What you have to do:
Below this line is a set of entries; quote exactly the lines from the line that contains "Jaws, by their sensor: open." to the line that contains "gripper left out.", both lines included.

Records contained in a dataset:

========

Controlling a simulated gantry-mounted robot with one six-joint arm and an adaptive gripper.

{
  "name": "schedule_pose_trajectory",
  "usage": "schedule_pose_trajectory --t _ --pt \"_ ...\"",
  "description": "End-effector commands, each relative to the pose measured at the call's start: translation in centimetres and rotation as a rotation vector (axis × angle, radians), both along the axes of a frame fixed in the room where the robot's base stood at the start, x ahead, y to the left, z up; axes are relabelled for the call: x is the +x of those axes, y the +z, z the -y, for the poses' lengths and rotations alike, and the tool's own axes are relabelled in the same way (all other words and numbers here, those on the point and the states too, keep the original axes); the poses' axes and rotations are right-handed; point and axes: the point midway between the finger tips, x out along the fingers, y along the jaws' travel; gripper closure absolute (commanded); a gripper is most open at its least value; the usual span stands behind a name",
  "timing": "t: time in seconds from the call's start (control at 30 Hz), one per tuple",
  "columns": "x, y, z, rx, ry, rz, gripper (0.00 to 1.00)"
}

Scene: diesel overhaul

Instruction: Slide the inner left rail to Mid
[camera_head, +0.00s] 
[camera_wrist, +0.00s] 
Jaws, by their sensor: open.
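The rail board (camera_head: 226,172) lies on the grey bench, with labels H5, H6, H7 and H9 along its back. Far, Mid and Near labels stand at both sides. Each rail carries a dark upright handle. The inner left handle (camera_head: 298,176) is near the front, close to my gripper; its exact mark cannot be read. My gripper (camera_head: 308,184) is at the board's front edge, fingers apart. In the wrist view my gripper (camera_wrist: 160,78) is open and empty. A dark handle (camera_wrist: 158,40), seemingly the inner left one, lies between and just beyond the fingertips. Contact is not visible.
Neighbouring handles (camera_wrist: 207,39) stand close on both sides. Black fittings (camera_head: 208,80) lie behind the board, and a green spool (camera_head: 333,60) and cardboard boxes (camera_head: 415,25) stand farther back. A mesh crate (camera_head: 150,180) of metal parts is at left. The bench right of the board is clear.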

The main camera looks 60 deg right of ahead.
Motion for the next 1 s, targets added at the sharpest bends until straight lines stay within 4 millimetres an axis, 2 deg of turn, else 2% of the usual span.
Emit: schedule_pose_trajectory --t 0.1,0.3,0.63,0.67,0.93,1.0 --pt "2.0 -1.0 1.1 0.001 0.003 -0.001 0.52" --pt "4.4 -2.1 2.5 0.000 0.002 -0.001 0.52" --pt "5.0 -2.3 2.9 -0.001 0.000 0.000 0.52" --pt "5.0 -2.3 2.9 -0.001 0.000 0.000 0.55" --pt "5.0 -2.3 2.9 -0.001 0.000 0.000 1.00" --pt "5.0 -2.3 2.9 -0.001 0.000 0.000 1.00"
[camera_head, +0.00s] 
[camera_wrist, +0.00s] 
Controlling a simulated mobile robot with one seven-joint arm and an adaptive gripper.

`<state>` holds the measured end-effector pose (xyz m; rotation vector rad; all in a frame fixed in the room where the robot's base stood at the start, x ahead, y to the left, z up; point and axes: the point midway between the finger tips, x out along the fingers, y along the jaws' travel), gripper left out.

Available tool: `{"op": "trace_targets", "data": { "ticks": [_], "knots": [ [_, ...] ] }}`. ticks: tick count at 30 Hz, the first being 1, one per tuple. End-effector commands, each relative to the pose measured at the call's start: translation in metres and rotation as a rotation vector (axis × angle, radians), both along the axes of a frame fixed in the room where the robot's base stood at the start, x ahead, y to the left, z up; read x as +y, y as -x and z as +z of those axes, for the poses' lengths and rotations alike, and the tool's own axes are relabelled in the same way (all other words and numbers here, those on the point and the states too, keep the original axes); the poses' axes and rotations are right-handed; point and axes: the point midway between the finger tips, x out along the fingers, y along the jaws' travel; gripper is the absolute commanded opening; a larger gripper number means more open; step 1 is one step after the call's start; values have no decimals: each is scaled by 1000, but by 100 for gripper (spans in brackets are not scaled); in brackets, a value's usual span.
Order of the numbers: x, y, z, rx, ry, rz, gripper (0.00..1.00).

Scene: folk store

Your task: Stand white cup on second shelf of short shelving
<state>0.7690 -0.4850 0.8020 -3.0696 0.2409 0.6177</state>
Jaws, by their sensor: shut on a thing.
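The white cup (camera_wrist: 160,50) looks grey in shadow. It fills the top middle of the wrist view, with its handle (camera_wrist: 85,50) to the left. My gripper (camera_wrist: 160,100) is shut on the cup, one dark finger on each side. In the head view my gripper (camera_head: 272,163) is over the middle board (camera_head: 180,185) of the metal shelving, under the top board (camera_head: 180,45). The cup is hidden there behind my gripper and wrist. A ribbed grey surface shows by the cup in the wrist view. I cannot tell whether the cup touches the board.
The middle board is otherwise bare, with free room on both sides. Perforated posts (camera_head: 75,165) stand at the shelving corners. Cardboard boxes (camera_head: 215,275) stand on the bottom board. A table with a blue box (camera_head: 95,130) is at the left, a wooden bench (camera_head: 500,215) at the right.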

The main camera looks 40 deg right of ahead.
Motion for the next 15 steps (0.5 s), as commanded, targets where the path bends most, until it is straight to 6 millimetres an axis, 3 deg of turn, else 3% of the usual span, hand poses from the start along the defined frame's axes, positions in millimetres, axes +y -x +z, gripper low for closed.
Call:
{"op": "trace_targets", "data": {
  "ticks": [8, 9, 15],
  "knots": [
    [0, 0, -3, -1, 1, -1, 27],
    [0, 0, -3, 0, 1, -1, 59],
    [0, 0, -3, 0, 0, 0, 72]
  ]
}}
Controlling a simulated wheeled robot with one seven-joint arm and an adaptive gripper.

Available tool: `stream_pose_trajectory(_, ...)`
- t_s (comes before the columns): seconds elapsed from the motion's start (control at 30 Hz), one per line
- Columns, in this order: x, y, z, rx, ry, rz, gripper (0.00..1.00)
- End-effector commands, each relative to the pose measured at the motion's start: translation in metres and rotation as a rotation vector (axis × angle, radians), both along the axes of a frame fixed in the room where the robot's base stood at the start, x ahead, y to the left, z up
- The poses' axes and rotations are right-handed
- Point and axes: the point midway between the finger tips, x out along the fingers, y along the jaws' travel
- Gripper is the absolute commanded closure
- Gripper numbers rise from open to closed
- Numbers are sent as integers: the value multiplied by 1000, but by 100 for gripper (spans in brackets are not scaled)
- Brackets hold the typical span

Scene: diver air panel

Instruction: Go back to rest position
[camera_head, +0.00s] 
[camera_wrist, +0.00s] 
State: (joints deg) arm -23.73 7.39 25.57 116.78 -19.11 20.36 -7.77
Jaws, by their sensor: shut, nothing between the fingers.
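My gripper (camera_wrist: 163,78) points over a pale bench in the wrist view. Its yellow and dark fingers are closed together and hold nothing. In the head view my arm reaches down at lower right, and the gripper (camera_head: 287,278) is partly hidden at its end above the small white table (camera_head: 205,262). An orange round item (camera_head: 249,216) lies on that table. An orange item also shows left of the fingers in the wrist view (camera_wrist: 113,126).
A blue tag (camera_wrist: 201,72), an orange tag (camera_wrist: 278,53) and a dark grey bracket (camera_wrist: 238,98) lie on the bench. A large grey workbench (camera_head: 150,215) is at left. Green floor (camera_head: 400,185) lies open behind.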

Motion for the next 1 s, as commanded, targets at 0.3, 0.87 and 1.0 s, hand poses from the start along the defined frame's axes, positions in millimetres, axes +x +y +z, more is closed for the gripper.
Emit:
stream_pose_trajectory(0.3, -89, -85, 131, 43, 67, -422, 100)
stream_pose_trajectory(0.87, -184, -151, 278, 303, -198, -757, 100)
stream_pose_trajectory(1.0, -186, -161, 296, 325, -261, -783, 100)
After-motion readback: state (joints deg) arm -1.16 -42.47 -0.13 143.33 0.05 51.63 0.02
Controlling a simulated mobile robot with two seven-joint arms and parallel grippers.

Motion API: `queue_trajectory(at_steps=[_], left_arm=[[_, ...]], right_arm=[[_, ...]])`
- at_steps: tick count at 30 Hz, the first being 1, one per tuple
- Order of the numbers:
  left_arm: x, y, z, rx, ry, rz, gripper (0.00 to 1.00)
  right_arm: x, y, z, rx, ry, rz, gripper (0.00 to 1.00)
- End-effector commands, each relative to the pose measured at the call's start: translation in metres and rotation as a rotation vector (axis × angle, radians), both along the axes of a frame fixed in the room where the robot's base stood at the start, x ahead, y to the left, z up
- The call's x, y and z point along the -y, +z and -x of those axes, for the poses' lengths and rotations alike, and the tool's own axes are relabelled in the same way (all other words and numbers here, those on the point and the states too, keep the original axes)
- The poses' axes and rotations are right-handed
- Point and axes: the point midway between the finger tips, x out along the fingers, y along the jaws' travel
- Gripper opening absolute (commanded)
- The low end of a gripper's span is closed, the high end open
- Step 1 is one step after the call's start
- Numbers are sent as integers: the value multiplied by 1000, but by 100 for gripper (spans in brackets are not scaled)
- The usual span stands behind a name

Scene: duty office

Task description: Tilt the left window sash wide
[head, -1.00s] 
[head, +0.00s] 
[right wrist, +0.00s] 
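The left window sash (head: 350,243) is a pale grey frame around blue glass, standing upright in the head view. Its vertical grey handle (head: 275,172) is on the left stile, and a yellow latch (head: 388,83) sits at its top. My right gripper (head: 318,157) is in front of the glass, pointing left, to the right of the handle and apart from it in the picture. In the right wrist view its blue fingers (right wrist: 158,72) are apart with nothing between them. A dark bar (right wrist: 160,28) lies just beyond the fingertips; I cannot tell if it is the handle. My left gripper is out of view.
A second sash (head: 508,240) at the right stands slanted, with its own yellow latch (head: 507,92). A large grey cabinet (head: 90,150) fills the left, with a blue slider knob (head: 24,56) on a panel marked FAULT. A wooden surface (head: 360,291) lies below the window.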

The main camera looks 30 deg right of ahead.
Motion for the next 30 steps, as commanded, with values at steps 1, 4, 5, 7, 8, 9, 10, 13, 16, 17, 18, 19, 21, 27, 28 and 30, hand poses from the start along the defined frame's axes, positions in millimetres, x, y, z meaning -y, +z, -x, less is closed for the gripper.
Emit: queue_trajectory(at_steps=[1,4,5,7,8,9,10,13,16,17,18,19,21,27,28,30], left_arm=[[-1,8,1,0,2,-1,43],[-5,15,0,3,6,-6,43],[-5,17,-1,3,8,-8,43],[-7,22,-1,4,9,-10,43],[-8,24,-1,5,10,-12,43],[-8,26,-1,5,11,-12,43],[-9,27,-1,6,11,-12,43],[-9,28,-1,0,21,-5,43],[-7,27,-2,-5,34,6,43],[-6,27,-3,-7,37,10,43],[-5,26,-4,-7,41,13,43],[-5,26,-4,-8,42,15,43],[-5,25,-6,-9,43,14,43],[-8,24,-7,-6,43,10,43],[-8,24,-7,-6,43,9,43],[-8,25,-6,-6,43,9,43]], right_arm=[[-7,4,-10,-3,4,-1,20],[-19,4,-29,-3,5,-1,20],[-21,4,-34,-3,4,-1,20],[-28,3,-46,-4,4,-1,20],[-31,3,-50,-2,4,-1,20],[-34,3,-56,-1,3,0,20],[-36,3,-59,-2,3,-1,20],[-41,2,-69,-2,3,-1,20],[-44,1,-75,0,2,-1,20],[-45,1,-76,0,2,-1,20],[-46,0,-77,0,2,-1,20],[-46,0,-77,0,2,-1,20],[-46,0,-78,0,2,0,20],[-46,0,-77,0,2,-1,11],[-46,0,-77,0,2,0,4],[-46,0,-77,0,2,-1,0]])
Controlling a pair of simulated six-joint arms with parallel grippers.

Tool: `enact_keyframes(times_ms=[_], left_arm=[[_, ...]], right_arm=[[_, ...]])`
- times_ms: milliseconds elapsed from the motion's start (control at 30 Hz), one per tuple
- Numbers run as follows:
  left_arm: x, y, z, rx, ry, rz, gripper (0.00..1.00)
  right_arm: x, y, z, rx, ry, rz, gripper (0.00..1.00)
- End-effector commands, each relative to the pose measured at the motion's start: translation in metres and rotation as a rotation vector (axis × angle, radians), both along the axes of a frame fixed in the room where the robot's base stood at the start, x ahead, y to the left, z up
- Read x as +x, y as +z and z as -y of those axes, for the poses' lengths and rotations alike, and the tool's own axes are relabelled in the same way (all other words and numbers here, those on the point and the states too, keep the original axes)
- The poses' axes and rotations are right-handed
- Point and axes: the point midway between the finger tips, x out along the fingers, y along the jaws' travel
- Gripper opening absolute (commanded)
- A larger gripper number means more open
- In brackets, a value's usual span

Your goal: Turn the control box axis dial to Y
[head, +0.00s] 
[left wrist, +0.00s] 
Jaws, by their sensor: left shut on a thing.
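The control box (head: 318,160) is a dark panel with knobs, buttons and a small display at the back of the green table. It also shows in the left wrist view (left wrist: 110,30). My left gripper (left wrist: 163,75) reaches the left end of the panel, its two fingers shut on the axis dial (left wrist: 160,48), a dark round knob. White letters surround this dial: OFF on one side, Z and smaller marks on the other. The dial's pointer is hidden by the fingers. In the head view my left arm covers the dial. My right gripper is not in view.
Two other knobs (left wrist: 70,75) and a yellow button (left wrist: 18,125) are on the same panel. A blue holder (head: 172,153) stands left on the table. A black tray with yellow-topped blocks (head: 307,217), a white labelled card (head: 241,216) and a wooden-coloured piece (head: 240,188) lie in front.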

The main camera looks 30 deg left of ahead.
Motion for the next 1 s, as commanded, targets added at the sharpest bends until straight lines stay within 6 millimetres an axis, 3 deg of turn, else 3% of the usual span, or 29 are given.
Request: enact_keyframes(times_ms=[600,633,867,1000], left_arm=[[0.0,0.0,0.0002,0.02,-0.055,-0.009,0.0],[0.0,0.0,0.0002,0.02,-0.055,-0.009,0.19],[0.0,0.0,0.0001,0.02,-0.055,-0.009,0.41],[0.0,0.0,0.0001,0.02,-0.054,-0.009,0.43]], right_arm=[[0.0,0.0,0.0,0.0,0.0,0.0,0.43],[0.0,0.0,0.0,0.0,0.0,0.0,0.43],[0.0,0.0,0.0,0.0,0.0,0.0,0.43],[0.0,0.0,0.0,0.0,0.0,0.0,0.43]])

========

Answer in full:
Jaws, by their sensor: open.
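The rail board (camera_head: 226,172) lies on the grey bench, with labels H5, H6, H7 and H9 along its back. Far, Mid and Near labels stand at both sides. Each rail carries a dark upright handle. The inner left handle (camera_head: 298,176) is near the front, close to my gripper; its exact mark cannot be read. My gripper (camera_head: 308,184) is at the board's front edge, fingers apart. In the wrist view my gripper (camera_wrist: 160,78) is open and empty. A dark handle (camera_wrist: 158,40), seemingly the inner left one, lies between and just beyond the fingertips. Contact is not visible.
Neighbouring handles (camera_wrist: 207,39) stand close on both sides. Black fittings (camera_head: 208,80) lie behind the board, and a green spool (camera_head: 333,60) and cardboard boxes (camera_head: 415,25) stand farther back. A mesh crate (camera_head: 150,180) of metal parts is at left. The bench right of the board is clear.

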The main camera looks 60 deg right of ahead.
Motion for the next 1 s, targets added at the sharpest bends until straight lines stay within 4 millimetres an axis, 2 deg of turn, else 2% of the usual span.
Emit: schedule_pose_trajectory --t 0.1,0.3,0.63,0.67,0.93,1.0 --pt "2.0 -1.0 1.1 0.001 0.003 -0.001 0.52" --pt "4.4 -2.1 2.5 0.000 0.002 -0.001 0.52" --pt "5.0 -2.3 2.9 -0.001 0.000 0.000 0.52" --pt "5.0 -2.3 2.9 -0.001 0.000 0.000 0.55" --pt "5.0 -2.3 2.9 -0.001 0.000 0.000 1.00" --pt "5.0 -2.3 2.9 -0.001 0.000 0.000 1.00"
[camera_head, +0.00s] 
[camera_wrist, +0.00s] 
Controlling a simulated mobile robot with one seven-joint arm and an adaptive gripper.

`<state>` holds the measured end-effector pose (xyz m; rotation vector rad; all in a frame fixed in the room where the robot's base stood at the start, x ahead, y to the left, z up; point and axes: the point midway between the finger tips, x out along the fingers, y along the jaws' travel), gripper left out.

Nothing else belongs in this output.